The Pelamys bicolor is very common from India to Otaheite. In the seas of Mindoro and Sooloo, Mr. Adams saw thousands swimming on the top of the water, especially in eddies and tide-ways where the ripple collects numerous fish and medusæ, which principally constitute their prey. Their tongue is white and forked, differing in respect of its colour from the tongue of other snakes, which is generally black. The water-snakes, which are frequently beautifully banded, and as thick as a man's leg, are said to be highly venomous. Captain Cook, in one of his voyages, "saw abundance of water-snakes, one of which was coming up the side of our ship, and our men beat it off. The Spaniards affirm there is no cure for such as are bit by them; and one of our blacks happened to fall under that misfortune, and died notwithstanding the utmost care was taken by our surgeons to recover him."

Such are the real sea-snakes as they are met with by ordinary travellers, while the great sea-serpent, which from time to time dives up in the columns of the newspapers, must, until better evidence be brought forward for its existence, be banished to those dim regions peopled by unicorns, griffins, krakens, and tailed men.

Olaus Magnus, it is true, speaks of the great sea-snake as if it made its daily appearance on the Norwegian coast. According to him, it inhabits the rocky caves near Bergen, and wanders forth at night, particularly by moonshine, to commit its depredations by sea and land; as calves and pigs seem to suit its appetite as well as fishes and lobsters. The body is covered with scales, a long mane flows along the neck, and the head, furnished with two glistening eyes, rises like a mast out of the water. It often attacks ships, and picks up seamen from the deck. This description may serve as an example of the boldness with which authors have sometimes asserted the most extravagant things.

The Greenland missionary Egede tells us in his Journal, that "on the 6th of July, 1734, there appeared a very large and frightful sea-monster, which raised itself so high out of the water that its head reached above our main-top. It had a long sharp snout, very broad flappers, and spouted water like a whale. The body seemed to be covered with scales, the skin was uneven and wrinkled, and the lower part was formed like a snake. After some time the creature plunged backwards into the water, and then turned its tail up above the surface, a whole ship-length from the head."

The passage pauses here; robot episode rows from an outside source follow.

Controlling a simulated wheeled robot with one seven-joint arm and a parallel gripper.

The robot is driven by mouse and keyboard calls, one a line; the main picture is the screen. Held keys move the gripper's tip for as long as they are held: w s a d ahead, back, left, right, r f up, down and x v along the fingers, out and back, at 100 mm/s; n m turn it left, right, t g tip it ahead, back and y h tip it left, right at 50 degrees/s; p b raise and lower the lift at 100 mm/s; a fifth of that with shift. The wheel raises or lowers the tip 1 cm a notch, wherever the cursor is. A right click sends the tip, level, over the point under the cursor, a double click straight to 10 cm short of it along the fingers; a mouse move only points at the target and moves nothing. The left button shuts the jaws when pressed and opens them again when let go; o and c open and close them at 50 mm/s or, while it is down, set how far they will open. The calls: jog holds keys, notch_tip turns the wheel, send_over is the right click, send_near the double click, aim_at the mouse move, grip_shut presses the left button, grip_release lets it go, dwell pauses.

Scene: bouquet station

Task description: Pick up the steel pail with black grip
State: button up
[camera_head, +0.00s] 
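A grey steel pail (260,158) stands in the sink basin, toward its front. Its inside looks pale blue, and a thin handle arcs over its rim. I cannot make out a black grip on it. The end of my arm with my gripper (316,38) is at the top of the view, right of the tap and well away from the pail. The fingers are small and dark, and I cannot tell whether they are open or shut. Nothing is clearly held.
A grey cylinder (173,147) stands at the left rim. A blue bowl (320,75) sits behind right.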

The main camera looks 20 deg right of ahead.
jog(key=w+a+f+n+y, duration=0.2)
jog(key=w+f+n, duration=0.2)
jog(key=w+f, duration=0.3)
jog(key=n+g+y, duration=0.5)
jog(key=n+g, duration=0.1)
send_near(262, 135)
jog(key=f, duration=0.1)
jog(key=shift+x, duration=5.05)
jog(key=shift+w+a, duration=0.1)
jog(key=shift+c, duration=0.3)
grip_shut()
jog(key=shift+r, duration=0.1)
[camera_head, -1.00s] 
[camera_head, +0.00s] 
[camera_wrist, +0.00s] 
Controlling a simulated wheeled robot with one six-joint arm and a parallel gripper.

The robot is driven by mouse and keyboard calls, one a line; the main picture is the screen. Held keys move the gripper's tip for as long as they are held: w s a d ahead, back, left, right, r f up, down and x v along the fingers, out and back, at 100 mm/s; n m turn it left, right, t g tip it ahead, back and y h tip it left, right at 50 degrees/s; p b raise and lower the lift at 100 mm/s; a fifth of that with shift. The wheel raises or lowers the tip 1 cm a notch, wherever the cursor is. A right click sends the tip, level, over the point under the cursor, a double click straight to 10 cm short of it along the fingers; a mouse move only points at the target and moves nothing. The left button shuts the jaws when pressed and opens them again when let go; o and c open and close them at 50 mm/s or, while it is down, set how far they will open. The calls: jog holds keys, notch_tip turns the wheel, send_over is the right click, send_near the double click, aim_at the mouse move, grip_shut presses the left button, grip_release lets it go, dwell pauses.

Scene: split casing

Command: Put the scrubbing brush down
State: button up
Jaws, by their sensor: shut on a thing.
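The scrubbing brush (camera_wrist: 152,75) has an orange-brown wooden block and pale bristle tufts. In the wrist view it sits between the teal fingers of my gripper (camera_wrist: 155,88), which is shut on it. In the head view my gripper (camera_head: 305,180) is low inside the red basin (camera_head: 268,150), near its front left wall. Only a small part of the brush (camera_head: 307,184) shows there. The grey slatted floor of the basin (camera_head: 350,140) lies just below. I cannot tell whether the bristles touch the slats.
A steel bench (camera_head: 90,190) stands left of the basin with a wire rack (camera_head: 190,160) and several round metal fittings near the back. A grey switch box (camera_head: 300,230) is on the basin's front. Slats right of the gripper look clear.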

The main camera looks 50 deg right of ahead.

It is hard to disbelieve so pious and excellent a man, whose excited fancy no doubt gave extraordinary forms and dimensions to some commoner sea-animal of large size; but the testimony of a Scoresby, who during his frequent Arctic voyages never saw anything of the kind, would have been more convincing.

If to this account of Egede be added the reports of some other northern divines, such as Pontoppidan, the missionary Nicholas Græmius, and Maclean, who either pretend to have actually seen the monster or write about it from hearsay—and the testimony of a few seamen, among others of Captain M'Quhae of the Dædalus, who, on the 6th of August, 1848, saw a sea-snake on his homeward voyage from the East Indies; we have all the evidence extant in favour of the existence of the monstrous animal.

In opposition to these testimonies, incredulous naturalists beg to remark, that no museum possesses a single bone of the huge snake, and that its body has nowhere been found swimming on the ocean or cast ashore. They therefore agree with Professor Owen in regarding the negative evidence, from the utter absence of any recent remains, as stronger against their actual existence than the positive statements which have hitherto weighed with the public mind in favour of their reality; and believe that a larger body of evidence from eye-witnesses might be got together in proof of the reality of ghosts than in proof of the existence of the great sea-serpent.

The plain truth seems to be that lines of rolling porpoises, resembling a long string of buoys, first gave origin to the marvellous stories of the fabulous monster. For, keeping in close single file, and progressing rapidly along the calm surface of the water by a succession of leaps or demivaults forward, part only of their uncouth forms appears to the eye, so as to resemble the undulatory motions of one large serpentiform animal.